The banks acted to ensure there were enough funds for money markets to operate smoothly and to prevent short-term rates from spiking. The moves did not represent a substantive shift in monetary policy, analysts said.

By Mathew Padilla, Orange County Register


AIG Reassures Investors About Subprime

August 9, 2007

American International Group on Thursday told investors the housing market would have to spiral to Depression-era levels before the insurer would be harmed by its exposure to the residential mortgage market.

The world’s largest insurer has exposure to subprime loans — those made to people with tainted credit — as a lender, investor in mortgage-backed securities and supplier of mortgage insurance. But AIG characterized its exposure as minimal and said it would take declines of 30 percent to 40 percent in home values to dent the market for mortgages with stronger ratings, where most of its holdings lie.AIG said delinquencies on first-lien mortgages were on the rise at its mortgage insurance group. But the company also reassured investors that it has ample cash and “doesn’t need to liquidate any of its investment securities in a chaotic market.”

Cliff Gallant, equity analyst with Keefe, Bruyette & Woods Inc., estimates that of AIG’s $1.034 trillion in assets at June 30, it has some $3 billion to $5 billion that could go bad in subprime defaults — a thin slice of the overall pool.

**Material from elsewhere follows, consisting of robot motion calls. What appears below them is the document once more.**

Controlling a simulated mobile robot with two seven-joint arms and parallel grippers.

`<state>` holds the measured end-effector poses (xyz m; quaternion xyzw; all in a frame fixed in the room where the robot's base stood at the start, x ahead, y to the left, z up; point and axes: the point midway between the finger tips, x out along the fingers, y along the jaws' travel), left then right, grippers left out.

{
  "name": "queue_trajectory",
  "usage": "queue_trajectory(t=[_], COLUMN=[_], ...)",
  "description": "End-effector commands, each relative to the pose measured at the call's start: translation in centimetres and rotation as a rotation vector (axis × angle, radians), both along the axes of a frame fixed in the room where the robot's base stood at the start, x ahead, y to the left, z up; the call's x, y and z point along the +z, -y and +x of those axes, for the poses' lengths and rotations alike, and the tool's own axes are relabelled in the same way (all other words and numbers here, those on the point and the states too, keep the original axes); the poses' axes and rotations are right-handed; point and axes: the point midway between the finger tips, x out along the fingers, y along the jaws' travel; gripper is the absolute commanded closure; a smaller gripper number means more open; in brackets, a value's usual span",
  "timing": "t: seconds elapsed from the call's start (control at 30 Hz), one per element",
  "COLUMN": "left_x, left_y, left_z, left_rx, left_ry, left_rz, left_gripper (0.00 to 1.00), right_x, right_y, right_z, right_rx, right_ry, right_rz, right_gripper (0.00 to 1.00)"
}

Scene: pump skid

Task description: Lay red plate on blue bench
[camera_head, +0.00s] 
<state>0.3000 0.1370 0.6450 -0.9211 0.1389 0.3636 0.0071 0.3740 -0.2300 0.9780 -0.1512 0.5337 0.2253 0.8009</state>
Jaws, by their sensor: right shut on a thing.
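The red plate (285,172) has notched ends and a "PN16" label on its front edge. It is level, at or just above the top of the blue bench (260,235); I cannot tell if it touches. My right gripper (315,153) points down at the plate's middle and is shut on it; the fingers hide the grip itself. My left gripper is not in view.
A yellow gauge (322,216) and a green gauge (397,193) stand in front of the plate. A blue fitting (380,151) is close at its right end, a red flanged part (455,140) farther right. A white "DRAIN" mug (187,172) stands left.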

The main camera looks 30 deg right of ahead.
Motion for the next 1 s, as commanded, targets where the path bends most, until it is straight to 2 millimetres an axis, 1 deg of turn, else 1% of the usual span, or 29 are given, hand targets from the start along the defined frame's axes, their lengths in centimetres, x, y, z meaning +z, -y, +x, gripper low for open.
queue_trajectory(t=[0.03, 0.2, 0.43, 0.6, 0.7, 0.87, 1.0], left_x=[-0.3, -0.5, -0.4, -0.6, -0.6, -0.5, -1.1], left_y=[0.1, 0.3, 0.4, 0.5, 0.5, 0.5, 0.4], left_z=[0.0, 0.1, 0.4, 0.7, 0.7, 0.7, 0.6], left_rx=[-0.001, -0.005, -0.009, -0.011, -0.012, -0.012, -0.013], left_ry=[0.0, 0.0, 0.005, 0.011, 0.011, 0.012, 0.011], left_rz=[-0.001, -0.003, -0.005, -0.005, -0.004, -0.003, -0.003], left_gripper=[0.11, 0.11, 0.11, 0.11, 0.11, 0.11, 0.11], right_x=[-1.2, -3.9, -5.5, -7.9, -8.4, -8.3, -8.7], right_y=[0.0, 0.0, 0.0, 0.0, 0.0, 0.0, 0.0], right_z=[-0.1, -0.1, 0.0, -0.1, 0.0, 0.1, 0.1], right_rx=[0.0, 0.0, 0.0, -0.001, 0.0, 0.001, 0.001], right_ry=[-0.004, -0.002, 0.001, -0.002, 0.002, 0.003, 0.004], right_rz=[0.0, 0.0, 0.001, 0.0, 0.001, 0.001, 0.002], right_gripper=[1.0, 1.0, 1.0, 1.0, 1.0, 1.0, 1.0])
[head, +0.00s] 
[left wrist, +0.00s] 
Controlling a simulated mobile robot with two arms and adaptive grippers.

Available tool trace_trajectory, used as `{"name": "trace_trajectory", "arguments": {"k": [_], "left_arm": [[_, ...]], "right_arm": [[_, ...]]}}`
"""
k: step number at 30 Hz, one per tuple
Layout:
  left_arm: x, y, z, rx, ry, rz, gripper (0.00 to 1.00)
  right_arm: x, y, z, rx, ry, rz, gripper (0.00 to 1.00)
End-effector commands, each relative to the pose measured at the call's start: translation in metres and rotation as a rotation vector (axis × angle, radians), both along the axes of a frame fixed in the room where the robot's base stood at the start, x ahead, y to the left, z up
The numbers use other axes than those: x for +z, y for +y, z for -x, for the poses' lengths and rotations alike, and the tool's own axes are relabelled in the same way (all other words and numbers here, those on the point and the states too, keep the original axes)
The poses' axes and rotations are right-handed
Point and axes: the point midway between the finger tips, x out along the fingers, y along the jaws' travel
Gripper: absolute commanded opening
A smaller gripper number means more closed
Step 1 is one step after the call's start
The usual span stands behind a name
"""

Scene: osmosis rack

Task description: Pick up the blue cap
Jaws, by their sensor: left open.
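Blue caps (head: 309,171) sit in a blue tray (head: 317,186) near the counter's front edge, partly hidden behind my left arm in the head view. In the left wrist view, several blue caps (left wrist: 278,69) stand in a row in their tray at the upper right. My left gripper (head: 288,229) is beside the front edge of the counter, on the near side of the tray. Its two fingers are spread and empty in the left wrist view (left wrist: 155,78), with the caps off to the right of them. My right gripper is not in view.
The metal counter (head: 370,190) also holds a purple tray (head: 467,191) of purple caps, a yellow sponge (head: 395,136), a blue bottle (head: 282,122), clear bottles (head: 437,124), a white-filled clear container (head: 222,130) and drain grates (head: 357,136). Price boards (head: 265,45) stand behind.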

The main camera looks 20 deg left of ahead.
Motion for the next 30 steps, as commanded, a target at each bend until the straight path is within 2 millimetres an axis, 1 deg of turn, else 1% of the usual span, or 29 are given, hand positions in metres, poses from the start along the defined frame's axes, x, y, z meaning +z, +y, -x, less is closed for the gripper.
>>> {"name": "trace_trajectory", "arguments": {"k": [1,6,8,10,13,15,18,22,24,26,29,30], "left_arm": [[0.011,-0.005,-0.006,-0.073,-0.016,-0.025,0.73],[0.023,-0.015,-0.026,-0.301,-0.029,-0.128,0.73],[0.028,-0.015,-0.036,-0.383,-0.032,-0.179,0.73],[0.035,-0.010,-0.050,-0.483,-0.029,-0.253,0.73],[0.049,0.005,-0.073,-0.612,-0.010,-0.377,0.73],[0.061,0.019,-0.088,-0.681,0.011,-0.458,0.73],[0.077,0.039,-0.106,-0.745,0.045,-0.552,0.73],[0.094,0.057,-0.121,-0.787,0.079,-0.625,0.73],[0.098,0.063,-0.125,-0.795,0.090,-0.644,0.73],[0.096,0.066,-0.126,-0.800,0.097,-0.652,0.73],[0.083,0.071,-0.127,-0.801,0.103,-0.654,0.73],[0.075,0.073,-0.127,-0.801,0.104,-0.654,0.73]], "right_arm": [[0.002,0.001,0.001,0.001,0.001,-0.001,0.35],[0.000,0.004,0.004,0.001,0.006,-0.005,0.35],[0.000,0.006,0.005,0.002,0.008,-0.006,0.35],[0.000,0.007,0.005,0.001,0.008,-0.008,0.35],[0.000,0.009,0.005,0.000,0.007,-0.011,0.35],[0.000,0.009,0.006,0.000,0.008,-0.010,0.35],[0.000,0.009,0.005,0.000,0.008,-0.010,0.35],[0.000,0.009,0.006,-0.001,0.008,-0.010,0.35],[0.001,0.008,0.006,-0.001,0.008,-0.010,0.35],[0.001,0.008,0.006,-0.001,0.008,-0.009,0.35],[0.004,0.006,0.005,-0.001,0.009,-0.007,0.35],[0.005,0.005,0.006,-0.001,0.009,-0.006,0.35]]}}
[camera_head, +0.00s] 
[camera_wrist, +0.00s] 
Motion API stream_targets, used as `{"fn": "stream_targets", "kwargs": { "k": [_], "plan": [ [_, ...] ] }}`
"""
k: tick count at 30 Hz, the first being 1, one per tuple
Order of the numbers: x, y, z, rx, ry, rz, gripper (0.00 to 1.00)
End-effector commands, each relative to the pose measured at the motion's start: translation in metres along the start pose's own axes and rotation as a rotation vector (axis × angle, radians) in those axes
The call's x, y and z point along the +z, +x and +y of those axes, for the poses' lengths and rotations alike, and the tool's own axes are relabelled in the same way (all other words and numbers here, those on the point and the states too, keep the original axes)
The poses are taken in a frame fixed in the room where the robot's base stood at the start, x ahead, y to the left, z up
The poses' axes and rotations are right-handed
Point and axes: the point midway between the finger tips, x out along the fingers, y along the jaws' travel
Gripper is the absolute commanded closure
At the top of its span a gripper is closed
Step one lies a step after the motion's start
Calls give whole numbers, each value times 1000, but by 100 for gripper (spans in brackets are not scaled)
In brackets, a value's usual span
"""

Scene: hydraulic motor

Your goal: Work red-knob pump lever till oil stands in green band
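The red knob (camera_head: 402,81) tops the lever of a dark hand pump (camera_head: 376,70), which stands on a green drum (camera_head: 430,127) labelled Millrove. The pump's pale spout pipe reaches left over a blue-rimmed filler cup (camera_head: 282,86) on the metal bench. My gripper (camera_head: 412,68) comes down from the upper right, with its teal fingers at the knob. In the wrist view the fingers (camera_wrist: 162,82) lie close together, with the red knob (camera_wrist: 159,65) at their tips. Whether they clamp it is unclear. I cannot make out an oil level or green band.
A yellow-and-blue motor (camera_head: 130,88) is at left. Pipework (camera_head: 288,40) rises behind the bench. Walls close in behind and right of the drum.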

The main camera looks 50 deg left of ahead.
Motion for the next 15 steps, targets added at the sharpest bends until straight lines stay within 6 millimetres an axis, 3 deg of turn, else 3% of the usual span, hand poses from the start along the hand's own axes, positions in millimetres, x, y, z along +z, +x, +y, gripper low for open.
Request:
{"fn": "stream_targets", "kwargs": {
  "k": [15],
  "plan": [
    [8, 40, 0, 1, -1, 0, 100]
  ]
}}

It amounts to about $1 per share in exposure, “a reasonable worst-case scenario,” he said.

Analysts, on average, expect AIG to earn $6.53 per share this year.

As conditions in the credit market have tightened, investors have been sensitive to any sign of a ripple effect, in which the fallout from defaults on subprime loans would spread to other parts of the lending market. Any news of subprime mortgage or credit problems has sent stock prices reeling; on Thursday, the Dow Jones industrials were down by triple digits on concerns about liquidity in the credit markets.

“We believe that it would take declines in housing values to reach Depression proportions — along with default frequencies never experienced — before our AAA and AA investments would be impaired,” said Chief Risk Officer Bob Lewis, in a conference call with analysts on Thursday. “AAA”- and “AA”-rated investments are considered to be those of highest credit quality.

Home prices would have to slide by more than a third, and defaults among borrowers with strong credit would have to balloon above 45 percent, to begin to affect the AAA and AA bundles of securities, the company said.

As an investor, AIG has about $94.6 billion in residential mortgage market holdings, equal to about 11 percent of its total invested assets. Of that, the company has $28.7 billion, or 30 percent, in subprime residential mortgage-backed securities.

AIG has said repeatedly that it is “very comfortable with the size and quality of its investment portfolios.”

AIG’s American General Finance, which originates mortgages, has about $6 billion of its $19.2 billion real estate portfolio invested in the subprime space.

United Guaranty, AIG’s mortgage insurance arm, said first-lien mortgage delinquencies had risen to 3.98 percent in June from 3.71 percent in May.

President and Chief Executive Martin Sullivan told investors that the company remains “well-positioned, even in the event of further deterioration in this market.”

AIG shares fell about 3 percent Thursday amid the broader downturn in the market.

On Wednesday, after the market close, AIG reported a 34 percent jump in second-quarter profit on growth in its general and life insurance businesses. Its mortgage guaranty unit posted an operating loss, but the business accounts for a relatively small part of the company’s overall earnings.